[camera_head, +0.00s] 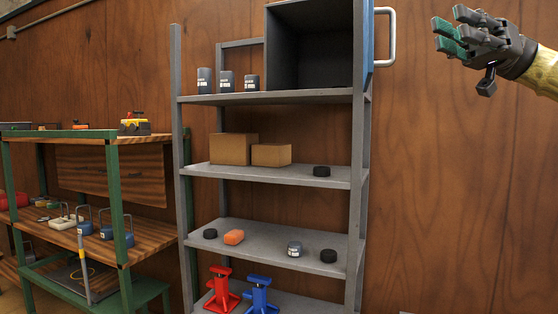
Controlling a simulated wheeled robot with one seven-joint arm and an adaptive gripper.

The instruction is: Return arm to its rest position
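My gripper (452,28) is at the upper right, in front of the bare wood wall and right of the grey shelf. It points left, with green pads on its dark fingers. The fingers look apart, and I see nothing held between them. Part of my yellowish arm (541,72) shows behind it and runs out at the right edge.
The grey shelf (270,98) holds an open dark cabinet (312,45) with a pale handle (391,38), cans, boxes and jack stands. A green-framed workbench (118,205) with tools stands at left. The wall right of the shelf is clear.

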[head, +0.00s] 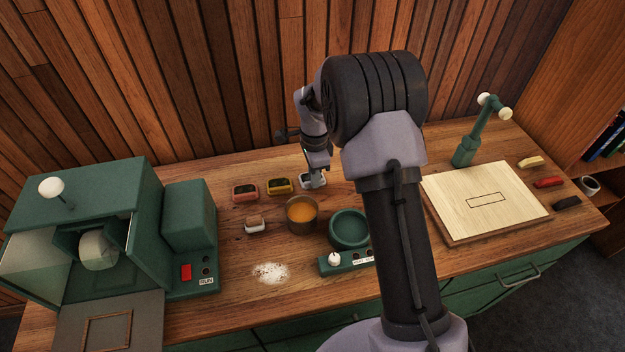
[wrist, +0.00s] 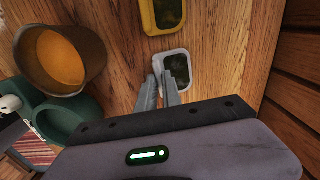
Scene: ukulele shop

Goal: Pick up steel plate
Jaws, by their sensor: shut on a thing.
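The steel plate (wrist: 178,68) is a small rounded piece with a pale grey rim and a dark green middle. In the head view the steel plate (head: 319,182) sits at the right end of a row of three, partly hidden by my gripper (head: 313,173). In the wrist view my gripper (wrist: 164,88) is shut on its near left rim, one finger to each side. The plate appears to be at table level; I cannot tell whether it touches the wood.
A yellow-rimmed plate (head: 279,186) and a red-rimmed one (head: 245,192) lie to the left. A pot of orange liquid (head: 301,213) and a green round dish (head: 349,228) stand in front. A green machine (head: 190,235) stands left, a pale board (head: 475,215) right.

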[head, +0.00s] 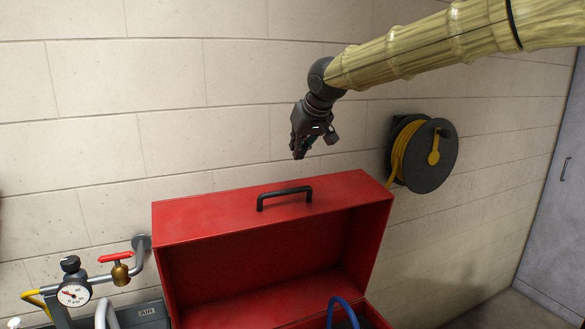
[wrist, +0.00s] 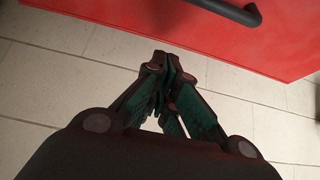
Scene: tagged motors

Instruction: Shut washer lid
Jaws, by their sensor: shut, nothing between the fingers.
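The red washer lid (head: 240,214) stands open and upright in the head view, with a black bar handle (head: 284,197) on its top face. Its red surface (wrist: 170,22) and part of the handle (wrist: 240,11) also show along the top of the wrist view. My gripper (head: 302,156) hangs above and behind the lid's rear edge, just right of the handle, apart from it. Its fingers (wrist: 168,68) are closed together and empty, with pale wall behind them. The lower body of the washer is mostly cut off by the bottom of the head view.
A black hose reel (head: 421,154) with yellow hose is on the wall at right. A gauge (head: 74,293) and a red-handled valve (head: 118,262) stand at lower left. A blue curved tube (head: 343,309) shows at the bottom. A grey door (head: 558,190) is at far right.

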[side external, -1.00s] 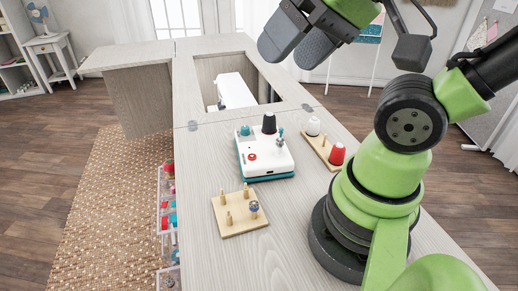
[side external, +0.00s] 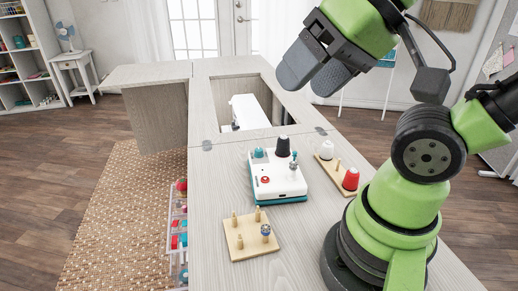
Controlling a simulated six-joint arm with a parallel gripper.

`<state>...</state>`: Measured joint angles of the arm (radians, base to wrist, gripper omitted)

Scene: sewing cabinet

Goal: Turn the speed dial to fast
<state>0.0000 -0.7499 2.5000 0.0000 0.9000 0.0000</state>
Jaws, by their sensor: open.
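A white box with a teal base (side external: 283,184) sits on the cabinet top. It carries a red round button (side external: 265,180), a teal knob (side external: 258,153), a black cone-shaped piece (side external: 283,147) and a small metal post with a teal tip (side external: 294,160). No marked speed scale is legible, so I cannot tell which part is the speed dial. My gripper (side external: 312,80) is open and empty, above and behind the box in the picture, touching nothing.
A wooden peg board (side external: 250,243) stands in front of the box. Another board with a white spool (side external: 327,150) and a red spool (side external: 350,179) stands to its right. A white machine part (side external: 248,112) lies in the cabinet opening. Clear drawers (side external: 178,235) hang at the left edge.

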◆ Task prompt:
From the entries above, select each line containing the string "simulated".

◆ Response to this task:
Controlling a simulated wheeled robot with one seven-joint arm and an adaptive gripper.
Controlling a simulated six-joint arm with a parallel gripper.

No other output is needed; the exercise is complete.